Neşet TORUN
Şah-ı Merdan Cemevi, Tuzluçayır Ana Fatma Cemevi, Türkmen Alevi Bektaşi Vakfı ve Gökçebel Köy Derneği’ne 30 Temmuz günü eş zamanlı yapılan saldırılara tepki gösteren Mersin Emek ve Demokrasi Platformundan kınama geldi. İnsan Hakları Derneği Mersin Şubesinde yapılan basın açıklamasını Mersin Cemevi Başkan Yardımcısı Baki Erdoğan okudu.
“BOYUN EĞMEYİZ”
Nefret değil sevgi çağrısında bulunan Erdoğan, “Öncelikle şunu belirtelim ki; Canlarımıza, Cemevlerimize ve kurumlarımıza saldıranlar, bu saldırıları planlayıp yönetenler bilsinler ki; bizi demokrasi, özgürlük ve eşitlik mücadelesinden koparamayacaksınız. Çünkü biz, baskıya zorbalığa ve her türlü şiddet politikalarına boğun eğmeyiz. Biz Aleviler, tarih boyunca her türlü provokatör tertibinin karşısında ve bize yönelik her saldırıya rağmen 72 millete bir nazarla bakmaya devam ettik. Halkları kendi içinde kutuplaştıran, ötekileştiren, çatıştıran, gerilimden ve şiddetten beslenen politikaların karşısında durduk ve durmaya da devam edeceğiz. Ülkemizi kana bulamak için, tetikçileri ve güdümlü katilleri kullanan Derin Devlet güçlerini, Koçgiri, Dersim, Maraş, Çorum, Gazi, Gezi, 10 Ekim’den ve Suruç’tan ve onlarca benzer katliamdan biliyoruz. Aleviler olarak eşit yurttaşlık mücadelesi verirken çok iyi biliyoruz ki, bu ülkede yaşayan halklar inançlar ve kimlikler özgür olmadan biz de asla özgür olamayacağız. Bu nedenle dost ve musahip kurumlarla, ilerici aydın, demokrat ve devrimci güçlerle birlikte omuz omuza bir mücadeleye inanıyoruz. Bu saldırıların asıl amacının ülkede kaos ve çatışma ortamı yaratmak olduğunun bilincindeyiz” şeklinde konuştu.

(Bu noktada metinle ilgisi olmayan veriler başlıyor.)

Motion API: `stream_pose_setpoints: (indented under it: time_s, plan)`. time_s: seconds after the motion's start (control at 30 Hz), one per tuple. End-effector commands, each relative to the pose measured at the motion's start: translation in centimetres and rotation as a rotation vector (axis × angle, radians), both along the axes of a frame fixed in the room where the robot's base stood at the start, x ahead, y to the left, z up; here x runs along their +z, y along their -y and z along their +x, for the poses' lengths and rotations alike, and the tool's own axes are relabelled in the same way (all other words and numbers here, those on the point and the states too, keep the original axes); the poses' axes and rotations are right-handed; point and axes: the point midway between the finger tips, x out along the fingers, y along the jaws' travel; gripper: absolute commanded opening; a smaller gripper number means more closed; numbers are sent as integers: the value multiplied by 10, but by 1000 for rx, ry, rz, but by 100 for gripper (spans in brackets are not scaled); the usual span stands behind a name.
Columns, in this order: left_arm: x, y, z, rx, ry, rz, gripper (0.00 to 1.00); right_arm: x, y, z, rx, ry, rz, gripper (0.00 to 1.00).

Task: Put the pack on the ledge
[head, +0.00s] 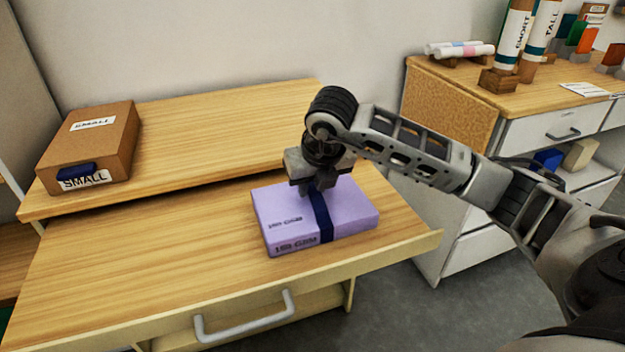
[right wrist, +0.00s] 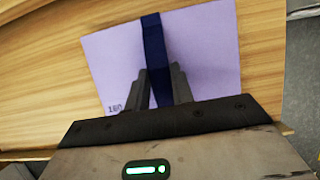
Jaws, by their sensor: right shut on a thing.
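The pack (head: 285,210) is a flat lilac box with a dark blue band (head: 321,215) around it and dark print on its top and front. It lies flat at the right part of the lower wooden surface (head: 150,260), just in front of the raised wooden ledge (head: 220,125). My right gripper (head: 318,188) comes down on it from above, shut on the band. In the right wrist view the two fingers (right wrist: 160,90) pinch the band on the pack (right wrist: 212,45). I cannot tell whether the pack touches the surface. My left gripper is not in view.
A brown box (head: 105,140) labelled SMALL stands at the ledge's left end. The ledge's middle is clear. A handle (head: 245,318) is on the front below. At the right, a cabinet (head: 500,125) carries labelled tubes (head: 515,35) and rolls (head: 460,48).

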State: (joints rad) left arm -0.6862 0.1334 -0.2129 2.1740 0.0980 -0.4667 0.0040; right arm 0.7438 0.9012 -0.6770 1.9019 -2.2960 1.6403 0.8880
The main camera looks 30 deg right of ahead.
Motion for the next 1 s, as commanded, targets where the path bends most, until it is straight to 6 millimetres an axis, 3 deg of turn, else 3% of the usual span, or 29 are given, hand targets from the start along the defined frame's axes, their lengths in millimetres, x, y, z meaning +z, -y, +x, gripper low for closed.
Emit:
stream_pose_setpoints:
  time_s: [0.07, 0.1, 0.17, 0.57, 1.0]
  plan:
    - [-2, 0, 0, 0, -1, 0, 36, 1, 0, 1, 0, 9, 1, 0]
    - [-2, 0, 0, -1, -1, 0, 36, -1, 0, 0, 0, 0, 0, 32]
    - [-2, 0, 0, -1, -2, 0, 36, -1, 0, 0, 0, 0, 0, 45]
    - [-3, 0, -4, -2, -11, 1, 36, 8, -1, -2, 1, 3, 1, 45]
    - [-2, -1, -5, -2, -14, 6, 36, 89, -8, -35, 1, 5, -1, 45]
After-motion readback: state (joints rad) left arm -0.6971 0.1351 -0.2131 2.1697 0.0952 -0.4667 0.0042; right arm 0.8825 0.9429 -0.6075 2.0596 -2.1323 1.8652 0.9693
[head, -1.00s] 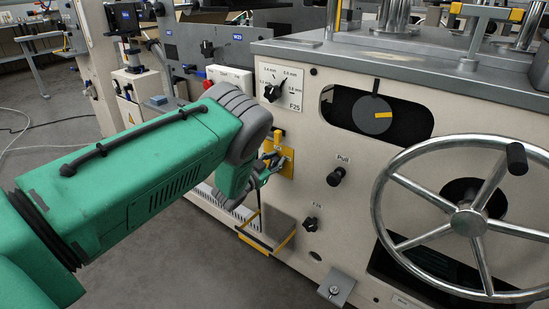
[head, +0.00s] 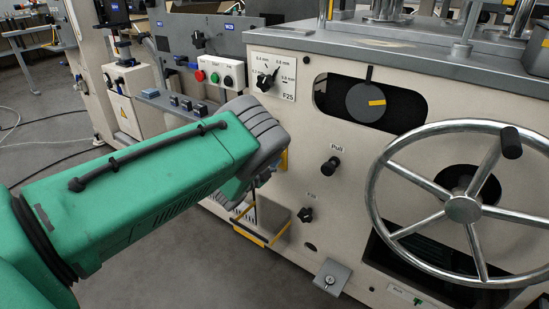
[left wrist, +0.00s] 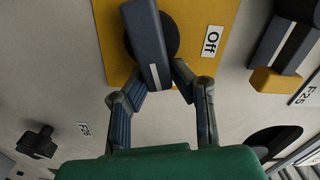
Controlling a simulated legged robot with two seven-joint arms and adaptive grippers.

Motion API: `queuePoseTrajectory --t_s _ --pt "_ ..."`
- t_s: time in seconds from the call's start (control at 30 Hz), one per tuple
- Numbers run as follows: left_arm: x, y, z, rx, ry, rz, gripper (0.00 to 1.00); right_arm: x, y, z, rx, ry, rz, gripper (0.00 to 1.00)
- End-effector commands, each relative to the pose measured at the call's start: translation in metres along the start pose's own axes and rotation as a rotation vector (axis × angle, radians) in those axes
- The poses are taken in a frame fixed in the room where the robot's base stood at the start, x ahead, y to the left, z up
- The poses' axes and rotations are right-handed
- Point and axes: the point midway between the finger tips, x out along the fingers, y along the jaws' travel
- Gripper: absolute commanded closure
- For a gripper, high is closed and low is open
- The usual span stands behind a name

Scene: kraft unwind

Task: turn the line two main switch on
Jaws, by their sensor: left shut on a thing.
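The main switch is a dark rotary handle (left wrist: 148,42) with a white line, on a round dark base and a yellow plate (left wrist: 200,25). An "Off" label (left wrist: 212,41) is on the plate to the right of the handle. In the left wrist view my left gripper (left wrist: 158,84) has its two fingers closed on either side of the handle's near end. The handle is slightly tilted in that picture. In the head view my green left arm hides the switch; only a sliver of the yellow plate (head: 284,161) shows.
On the cream machine front are a selector dial (head: 266,82), a "Pull" knob (head: 331,166), a small lower knob (head: 305,214) and a large handwheel (head: 463,210). A button box (head: 218,75) is behind the arm. A yellow-edged step (head: 262,232) is below.

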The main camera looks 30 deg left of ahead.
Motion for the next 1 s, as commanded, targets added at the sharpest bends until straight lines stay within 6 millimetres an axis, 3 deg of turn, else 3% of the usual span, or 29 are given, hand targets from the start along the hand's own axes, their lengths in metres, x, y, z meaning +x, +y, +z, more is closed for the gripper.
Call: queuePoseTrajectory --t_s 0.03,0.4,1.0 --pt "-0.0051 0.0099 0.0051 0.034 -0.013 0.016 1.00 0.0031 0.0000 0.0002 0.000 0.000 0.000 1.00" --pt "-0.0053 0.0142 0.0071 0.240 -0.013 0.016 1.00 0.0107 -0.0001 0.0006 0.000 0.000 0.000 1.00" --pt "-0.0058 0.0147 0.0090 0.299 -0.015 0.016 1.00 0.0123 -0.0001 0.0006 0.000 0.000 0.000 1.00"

“AZMETTİRENLERİ AÇIĞA ÇIKARTIN”
Provokasyonlara karşı uyanık olunması çağrısında bulunan Erdoğan, “Halkımızı kurumlarına ve Cemevlerine sahip çıkmaya ve provokasyona karşı uyanık olmaya çağırıyoruz! Bu vesileyle hükümeti açıktan uyarıyor ve göreve çağırıyoruz. Bu saldırıların arka planını örgütleyicisini ve azmettiricisini derhal açığa çıkarın. Aksi takdirde zan altında kalmaktan kurtulamazsınız. Kınama ve geçmiş olsun ile geçiştirilecek bir durum değildir. Biz Aleviler dili dini inancı ırkı mezhebi ve cinsiyeti ne olursa olsun herkesin eşit ve özgür bireyler olarak yaşayabildiği kimsenin kimliğinden dolayı ötekileştirilmediği katledilmediği demokratik bir cumhuriyette bir arada kardeşçe yaşamı savunuyoruz. Cemevleri milyonlarca Alevinin ibadethanesidir. Orada hiç kimseye makamı, dili, dini, rengi sorulmaz. Cemevlerine saldırmak aslında Anadolu halklarının hoşgörüsüne ve bin yıllık komşuluğa saldırmaktır. Dün bu ülkenin başkentinde 4 ayrı yerde, Alevilerin ibadethanelerine ve mekanlarına yapılan saldırıyı şiddetle kınıyoruz. Taleplerimizi kabul edin ve ibadethanelerimizi yasal statüye kavuşturun elinizi dilinizi inancımızdan ve inanç merkezlerimizden çekin! Bizi tarif etmeyin, tanıyın!” ifadelerini kullandı. Açıklamanın ardından platform üyeleri Cemevi’ne geçmiş olsun ziyareti gerçekleştirdi.